Start of Given records

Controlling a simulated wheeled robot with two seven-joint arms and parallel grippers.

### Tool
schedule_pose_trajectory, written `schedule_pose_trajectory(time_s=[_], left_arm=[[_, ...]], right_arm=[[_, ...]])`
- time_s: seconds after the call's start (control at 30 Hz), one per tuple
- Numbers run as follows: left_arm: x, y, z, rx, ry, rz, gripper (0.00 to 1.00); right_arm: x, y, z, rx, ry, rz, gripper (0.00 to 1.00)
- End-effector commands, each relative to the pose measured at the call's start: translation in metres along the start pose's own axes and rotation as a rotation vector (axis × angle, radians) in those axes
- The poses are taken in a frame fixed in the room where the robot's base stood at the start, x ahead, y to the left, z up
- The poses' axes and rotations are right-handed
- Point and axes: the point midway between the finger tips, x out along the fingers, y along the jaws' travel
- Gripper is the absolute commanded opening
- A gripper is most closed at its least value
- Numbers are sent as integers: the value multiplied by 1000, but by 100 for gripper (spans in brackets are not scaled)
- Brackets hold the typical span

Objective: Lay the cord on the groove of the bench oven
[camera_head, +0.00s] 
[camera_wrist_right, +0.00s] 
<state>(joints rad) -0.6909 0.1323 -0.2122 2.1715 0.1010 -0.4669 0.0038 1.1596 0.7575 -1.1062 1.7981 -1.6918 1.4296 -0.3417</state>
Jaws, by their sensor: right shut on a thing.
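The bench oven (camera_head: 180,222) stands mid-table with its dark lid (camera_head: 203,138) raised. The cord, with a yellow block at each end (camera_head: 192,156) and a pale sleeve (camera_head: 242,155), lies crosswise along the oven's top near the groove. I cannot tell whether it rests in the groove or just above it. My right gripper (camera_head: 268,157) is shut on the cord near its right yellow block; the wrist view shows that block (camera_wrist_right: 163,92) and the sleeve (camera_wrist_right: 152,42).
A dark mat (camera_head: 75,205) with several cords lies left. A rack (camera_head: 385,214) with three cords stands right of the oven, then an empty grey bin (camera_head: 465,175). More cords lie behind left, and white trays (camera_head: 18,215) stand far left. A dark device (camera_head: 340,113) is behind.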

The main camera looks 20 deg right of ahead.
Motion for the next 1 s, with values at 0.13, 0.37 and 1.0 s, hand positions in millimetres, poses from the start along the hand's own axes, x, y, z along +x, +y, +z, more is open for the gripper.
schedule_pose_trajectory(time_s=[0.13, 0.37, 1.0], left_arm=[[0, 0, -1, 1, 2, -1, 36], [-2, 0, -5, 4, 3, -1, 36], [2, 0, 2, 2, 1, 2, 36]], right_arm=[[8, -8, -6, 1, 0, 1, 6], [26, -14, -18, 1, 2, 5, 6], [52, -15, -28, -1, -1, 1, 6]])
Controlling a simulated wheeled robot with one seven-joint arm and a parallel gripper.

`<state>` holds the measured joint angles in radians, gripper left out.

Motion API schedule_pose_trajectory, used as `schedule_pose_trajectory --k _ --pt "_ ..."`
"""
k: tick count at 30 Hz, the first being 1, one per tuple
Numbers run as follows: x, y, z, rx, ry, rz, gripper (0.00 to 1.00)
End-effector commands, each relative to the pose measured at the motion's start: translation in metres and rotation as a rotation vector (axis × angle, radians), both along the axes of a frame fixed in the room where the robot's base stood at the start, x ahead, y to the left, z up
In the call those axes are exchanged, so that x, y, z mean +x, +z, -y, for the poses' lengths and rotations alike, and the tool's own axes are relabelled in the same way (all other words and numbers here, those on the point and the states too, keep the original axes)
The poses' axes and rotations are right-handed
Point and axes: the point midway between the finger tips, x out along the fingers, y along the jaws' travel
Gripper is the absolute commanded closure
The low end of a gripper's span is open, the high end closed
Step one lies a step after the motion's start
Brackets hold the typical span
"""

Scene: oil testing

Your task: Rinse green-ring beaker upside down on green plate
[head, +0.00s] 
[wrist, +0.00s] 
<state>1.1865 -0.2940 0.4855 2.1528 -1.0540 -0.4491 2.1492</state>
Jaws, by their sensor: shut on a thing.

End of Given records

Retype the portion of the data above that starts on the line with "- Numbers are" and finishes on the line with "The main camera looks 20 deg right of ahead.", including both of those lines.

# [Exercise result]
- Numbers are sent as integers: the value multiplied by 1000, but by 100 for gripper (spans in brackets are not scaled)
- Brackets hold the typical span

Objective: Lay the cord on the groove of the bench oven
[camera_head, +0.00s] 
[camera_wrist_right, +0.00s] 
<state>(joints rad) -0.6909 0.1323 -0.2122 2.1715 0.1010 -0.4669 0.0038 1.1596 0.7575 -1.1062 1.7981 -1.6918 1.4296 -0.3417</state>
Jaws, by their sensor: right shut on a thing.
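The bench oven (camera_head: 180,222) stands mid-table with its dark lid (camera_head: 203,138) raised. The cord, with a yellow block at each end (camera_head: 192,156) and a pale sleeve (camera_head: 242,155), lies crosswise along the oven's top near the groove. I cannot tell whether it rests in the groove or just above it. My right gripper (camera_head: 268,157) is shut on the cord near its right yellow block; the wrist view shows that block (camera_wrist_right: 163,92) and the sleeve (camera_wrist_right: 152,42).
A dark mat (camera_head: 75,205) with several cords lies left. A rack (camera_head: 385,214) with three cords stands right of the oven, then an empty grey bin (camera_head: 465,175). More cords lie behind left, and white trays (camera_head: 18,215) stand far left. A dark device (camera_head: 340,113) is behind.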

The main camera looks 20 deg right of ahead.

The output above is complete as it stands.